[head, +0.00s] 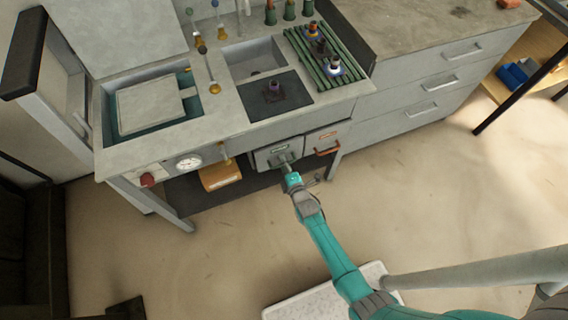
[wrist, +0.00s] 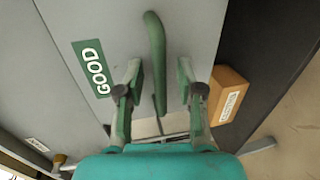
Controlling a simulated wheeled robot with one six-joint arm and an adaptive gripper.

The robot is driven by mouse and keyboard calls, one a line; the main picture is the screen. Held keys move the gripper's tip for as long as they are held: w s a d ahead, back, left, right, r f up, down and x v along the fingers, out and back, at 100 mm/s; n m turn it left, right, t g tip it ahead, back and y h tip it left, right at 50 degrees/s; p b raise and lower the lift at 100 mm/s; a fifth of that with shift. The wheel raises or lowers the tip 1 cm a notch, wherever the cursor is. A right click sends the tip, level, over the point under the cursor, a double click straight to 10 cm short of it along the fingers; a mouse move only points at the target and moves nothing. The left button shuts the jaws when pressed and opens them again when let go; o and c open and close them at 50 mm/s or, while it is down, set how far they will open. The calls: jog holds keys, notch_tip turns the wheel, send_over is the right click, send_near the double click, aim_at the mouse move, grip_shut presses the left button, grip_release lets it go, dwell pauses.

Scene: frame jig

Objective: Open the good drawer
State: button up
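The good drawer (head: 267,157) is a grey front under the bench, with a green label, in the head view. In the wrist view its front (wrist: 110,25) fills the upper middle, with a green label (wrist: 93,69) reading "GOOD". Its green bar handle (wrist: 156,50) runs between the fingers of my gripper (wrist: 160,75). The gripper is open, with a finger on each side of the handle and gaps visible on both sides. In the head view my gripper (head: 286,168) is in front of this drawer and covers part of its handle. The drawer looks shut.
A neighbouring drawer (head: 312,142) with a red-brown handle (head: 327,151) is just to the right. An orange box (head: 220,175) sits under the bench at left; it also shows in the wrist view (wrist: 228,93). The floor (head: 420,195) before the drawers is mostly clear.

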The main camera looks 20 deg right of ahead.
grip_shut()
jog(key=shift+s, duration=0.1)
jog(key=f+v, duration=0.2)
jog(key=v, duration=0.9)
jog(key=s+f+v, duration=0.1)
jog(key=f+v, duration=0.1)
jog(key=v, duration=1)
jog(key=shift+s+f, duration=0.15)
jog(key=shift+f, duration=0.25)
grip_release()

*****

**What to produce:**
Reproduce the whole listing above word for word, but not its pictures.

**Response to this exercise:**
[head, +0.00s] 
[wrist, +0.00s] 
Controlling a simulated wheeled robot with one six-joint arm and an adaptive gripper.

The robot is driven by mouse and keyboard calls, one a line; the main picture is the screen. Held keys move the gripper's tip for as long as they are held: w s a d ahead, back, left, right, r f up, down and x v along the fingers, out and back, at 100 mm/s; n m turn it left, right, t g tip it ahead, back and y h tip it left, right at 50 degrees/s; p b raise and lower the lift at 100 mm/s; a fifth of that with shift. The wheel raises or lowers the tip 1 cm a notch, wherever the cursor is. A right click sends the tip, level, over the point under the cursor, a double click straight to 10 cm short of it along the fingers; a mouse move only points at the target and moves nothing. The left button shuts the jaws when pressed and opens them again when let go; o and c open and close them at 50 mm/s or, while it is down, set how far they will open. The calls: jog holds keys, notch_tip turns the wheel, send_over is the right click, send_near the double click, aim_at the mouse move, grip_shut presses the left button, grip_release lets it go, dwell pauses.

Scene: frame jig

Objective: Open the good drawer
State: button up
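The good drawer (head: 267,157) is a grey front under the bench, with a green label, in the head view. In the wrist view its front (wrist: 110,25) fills the upper middle, with a green label (wrist: 93,69) reading "GOOD". Its green bar handle (wrist: 156,50) runs between the fingers of my gripper (wrist: 160,75). The gripper is open, with a finger on each side of the handle and gaps visible on both sides. In the head view my gripper (head: 286,168) is in front of this drawer and covers part of its handle. The drawer looks shut.
A neighbouring drawer (head: 312,142) with a red-brown handle (head: 327,151) is just to the right. An orange box (head: 220,175) sits under the bench at left; it also shows in the wrist view (wrist: 228,93). The floor (head: 420,195) before the drawers is mostly clear.

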The main camera looks 20 deg right of ahead.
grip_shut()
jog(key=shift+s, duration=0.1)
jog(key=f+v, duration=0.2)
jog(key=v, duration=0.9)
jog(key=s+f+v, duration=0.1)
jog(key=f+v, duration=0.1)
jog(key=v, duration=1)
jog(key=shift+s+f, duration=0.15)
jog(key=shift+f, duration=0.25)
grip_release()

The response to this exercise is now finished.